Problem:
Take the line containing "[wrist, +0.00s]", the line containing "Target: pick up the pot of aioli", and all lines between them, and transcribe them exactly. Leave out pictures.
:: Data
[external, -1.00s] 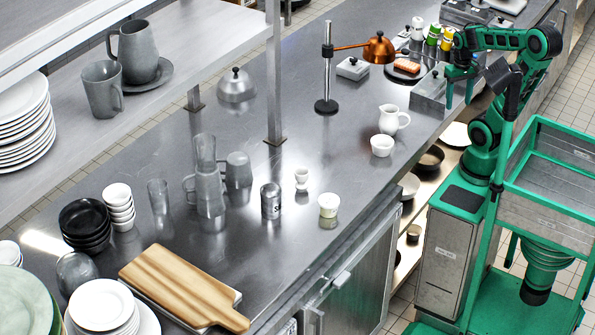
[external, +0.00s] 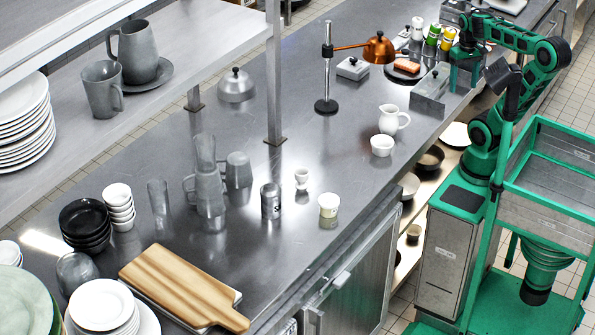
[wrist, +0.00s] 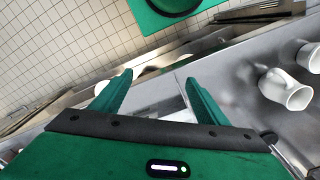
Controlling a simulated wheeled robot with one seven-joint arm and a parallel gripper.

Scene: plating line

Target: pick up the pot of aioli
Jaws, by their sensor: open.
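I cannot read a label that tells which one holds aioli. My gripper (external: 463,88) is at the far right end of the counter, near the steel containers, well away from both pots. In the wrist view my gripper (wrist: 158,82) has its two green fingers spread, with nothing held between them. A white jug (wrist: 285,90) and part of another white vessel (wrist: 311,57) show at the right there.
A heat lamp (external: 327,70) stands on the counter near a dark plate (external: 392,78) with food. Steel containers (external: 431,90) and several bottles (external: 433,35) are close to my gripper. Glasses, bowls and a wooden board (external: 180,285) fill the near left. Counter between lamp and pots is clear.
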::::
Written answer:
[wrist, +0.00s] 
Controlling a simulated wheeled robot with one seven-joint arm and a parallel gripper.

Scene: plating line

Target: pick up the pot of aioli

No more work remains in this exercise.